WORK REQUIRED
Each line of the listing that contains the word "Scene" is to be copied.

SOURCE RECORDS

────────

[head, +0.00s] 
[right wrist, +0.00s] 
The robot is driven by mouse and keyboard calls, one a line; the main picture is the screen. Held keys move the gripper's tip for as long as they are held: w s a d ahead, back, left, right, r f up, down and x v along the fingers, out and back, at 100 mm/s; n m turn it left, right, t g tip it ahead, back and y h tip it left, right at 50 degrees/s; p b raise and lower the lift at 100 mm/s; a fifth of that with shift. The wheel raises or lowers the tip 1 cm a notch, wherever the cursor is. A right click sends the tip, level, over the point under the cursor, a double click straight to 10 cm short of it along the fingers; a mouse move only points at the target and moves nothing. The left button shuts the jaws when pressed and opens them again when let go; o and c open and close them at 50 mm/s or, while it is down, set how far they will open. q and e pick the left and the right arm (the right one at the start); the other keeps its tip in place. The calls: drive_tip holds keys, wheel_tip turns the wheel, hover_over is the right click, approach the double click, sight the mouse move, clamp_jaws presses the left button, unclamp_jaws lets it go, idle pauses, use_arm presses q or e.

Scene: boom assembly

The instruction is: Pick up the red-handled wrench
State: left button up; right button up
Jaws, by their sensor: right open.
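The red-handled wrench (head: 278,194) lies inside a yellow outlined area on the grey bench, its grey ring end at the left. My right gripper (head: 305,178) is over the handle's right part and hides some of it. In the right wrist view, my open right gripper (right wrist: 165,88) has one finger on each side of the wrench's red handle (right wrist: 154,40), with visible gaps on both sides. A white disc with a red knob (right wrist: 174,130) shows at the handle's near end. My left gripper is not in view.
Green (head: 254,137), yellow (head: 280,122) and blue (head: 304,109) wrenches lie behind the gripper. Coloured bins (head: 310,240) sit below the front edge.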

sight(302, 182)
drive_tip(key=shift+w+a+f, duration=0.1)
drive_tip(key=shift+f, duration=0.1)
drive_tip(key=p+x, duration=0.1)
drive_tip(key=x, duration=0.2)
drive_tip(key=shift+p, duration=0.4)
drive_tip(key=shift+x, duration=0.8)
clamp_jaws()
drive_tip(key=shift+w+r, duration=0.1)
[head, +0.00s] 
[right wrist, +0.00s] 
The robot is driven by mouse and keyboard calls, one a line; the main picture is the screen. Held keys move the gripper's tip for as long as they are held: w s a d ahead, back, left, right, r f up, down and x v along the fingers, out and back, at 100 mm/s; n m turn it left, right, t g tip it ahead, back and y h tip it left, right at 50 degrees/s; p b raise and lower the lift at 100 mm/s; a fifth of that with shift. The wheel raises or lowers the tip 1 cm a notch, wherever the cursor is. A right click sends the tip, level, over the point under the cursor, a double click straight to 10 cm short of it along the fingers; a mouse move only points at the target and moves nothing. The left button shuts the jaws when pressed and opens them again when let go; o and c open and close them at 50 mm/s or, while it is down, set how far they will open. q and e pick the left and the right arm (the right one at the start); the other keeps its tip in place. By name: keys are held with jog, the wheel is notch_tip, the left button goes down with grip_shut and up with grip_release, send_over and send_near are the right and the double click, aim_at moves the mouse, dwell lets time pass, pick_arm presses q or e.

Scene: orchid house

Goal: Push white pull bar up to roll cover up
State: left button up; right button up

────────

RESULT
Scene: boom assembly
Scene: orchid house

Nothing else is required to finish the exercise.